For my previous subscribers, it’s nice to see you again—and for new subscribers, welcome! I probably didn’t pick the best time to revive this newsletter, as we’re heading into the last few weeks of the academic term—but I digress. That’s not what you’re here to read. Let’s get into what you really want to hear about: Stuff!

Allbirds Mizzle Runner-Ups
Men's Wool Runner-Up Mizzles in Tuke Jo (Cream Sole)
Men's Wool Runner-Up Mizzles in Tuke Jo (Cream Sole)
Allbirds’ shoes have become something of a meme in the software development community. They’re a shoe that VCs and techbros rave about for their comfort and simple, minimalistic look; a fashion piece that, combined with a Patagonia sweater, is a telltale sign that somebody has the words “thought leader” in their Twitter bio.

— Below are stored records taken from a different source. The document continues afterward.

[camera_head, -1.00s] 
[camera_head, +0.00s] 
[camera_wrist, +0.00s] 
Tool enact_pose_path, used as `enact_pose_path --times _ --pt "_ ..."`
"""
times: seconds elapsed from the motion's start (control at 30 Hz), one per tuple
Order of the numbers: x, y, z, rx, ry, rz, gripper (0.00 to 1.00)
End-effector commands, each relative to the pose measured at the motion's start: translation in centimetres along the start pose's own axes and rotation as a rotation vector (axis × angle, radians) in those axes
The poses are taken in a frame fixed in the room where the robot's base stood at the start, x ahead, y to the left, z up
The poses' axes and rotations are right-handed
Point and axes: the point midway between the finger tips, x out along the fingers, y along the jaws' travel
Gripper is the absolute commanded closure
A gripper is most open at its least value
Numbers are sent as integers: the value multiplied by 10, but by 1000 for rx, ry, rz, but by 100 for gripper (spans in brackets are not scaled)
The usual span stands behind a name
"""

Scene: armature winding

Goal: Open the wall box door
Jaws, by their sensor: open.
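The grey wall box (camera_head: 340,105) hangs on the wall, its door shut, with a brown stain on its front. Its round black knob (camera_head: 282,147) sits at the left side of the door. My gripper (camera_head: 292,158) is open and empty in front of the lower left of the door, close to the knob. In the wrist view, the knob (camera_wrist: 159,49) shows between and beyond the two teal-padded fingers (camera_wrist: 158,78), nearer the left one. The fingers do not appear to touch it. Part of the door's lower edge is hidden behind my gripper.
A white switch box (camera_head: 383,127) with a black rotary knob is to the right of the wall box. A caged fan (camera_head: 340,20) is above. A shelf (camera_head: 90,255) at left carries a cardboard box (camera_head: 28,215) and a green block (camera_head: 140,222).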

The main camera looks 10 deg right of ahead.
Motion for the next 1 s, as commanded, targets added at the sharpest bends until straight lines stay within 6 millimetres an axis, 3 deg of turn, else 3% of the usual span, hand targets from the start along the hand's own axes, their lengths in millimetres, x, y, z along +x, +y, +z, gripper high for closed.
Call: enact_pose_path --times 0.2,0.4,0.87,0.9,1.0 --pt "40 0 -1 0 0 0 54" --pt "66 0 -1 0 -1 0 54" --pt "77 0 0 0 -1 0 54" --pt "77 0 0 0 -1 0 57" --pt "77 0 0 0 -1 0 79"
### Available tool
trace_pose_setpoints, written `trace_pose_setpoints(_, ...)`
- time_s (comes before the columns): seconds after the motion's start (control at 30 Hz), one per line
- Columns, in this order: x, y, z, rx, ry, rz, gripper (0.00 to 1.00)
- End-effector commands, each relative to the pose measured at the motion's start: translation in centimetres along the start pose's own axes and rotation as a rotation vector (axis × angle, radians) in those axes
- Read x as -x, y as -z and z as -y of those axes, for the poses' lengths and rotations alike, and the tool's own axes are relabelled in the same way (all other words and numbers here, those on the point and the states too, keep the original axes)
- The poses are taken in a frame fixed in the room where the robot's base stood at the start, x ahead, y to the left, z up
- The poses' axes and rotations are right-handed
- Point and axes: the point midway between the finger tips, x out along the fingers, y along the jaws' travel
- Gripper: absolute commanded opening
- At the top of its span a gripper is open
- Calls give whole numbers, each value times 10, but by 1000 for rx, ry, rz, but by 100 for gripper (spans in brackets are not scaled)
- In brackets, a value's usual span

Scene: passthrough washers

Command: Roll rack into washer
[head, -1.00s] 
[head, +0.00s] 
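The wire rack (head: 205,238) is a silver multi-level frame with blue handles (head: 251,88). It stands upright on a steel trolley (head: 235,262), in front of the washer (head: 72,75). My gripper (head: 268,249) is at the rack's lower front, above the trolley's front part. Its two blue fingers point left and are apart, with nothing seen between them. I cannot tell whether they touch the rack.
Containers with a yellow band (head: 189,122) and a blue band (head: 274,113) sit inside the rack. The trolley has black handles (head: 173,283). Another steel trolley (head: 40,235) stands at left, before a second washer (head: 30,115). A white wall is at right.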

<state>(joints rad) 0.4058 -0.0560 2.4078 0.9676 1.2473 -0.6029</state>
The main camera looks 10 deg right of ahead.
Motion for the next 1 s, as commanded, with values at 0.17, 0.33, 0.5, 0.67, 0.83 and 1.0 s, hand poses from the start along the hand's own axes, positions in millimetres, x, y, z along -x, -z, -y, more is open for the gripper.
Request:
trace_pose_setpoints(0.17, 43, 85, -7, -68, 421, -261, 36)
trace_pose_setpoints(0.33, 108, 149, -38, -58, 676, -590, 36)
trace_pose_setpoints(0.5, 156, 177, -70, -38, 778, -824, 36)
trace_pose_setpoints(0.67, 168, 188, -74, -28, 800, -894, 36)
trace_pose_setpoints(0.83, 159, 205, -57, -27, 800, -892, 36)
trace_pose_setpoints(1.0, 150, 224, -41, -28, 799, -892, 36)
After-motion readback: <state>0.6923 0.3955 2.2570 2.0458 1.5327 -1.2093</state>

Well, I really hate to echo those folks, but Allbirds make for absolutely lovely shoes. They’re just as comfortable and stylish as they’re hyped up to be. But—the Mizzle shoes take those attributes and make them just the sort of thing an Oregonian wants in their everyday apparel: They’re waterproof!
“No way, Graham,” you say to me. “They’re wool! How could they be waterproof?” Well, I have no clue. They use some fancy marketing terms like Puddle Guard to vaguely justify this behavior. Regardless, I can personally confirm the weather resistance of these shoes. They’ve kept my feet dry and warm in many downpours throughout this past winter in the Pacific Northwest.
One thing I will warn you about, however, is that I find the toe of the shoe to be a bit low for my taste. While I have enough distance between my toe and the end of the shoe, my toe has been rubbing against the top of the shoe. That’s just one of the hazards of buying shoes online, but Allbirds has a good try-and-return policy so you can return them if you don’t enjoy them completely. Unless you’re lazy, like I am.
One last note: The Runner-Ups are mid-top shoes. If you prefer a lower ankle, there are also the Runner Mizzles, that are in a lower sneaker profile. I’ve linked to the collection pages for both the Men’s and Women’s Mizzles, for your convenience.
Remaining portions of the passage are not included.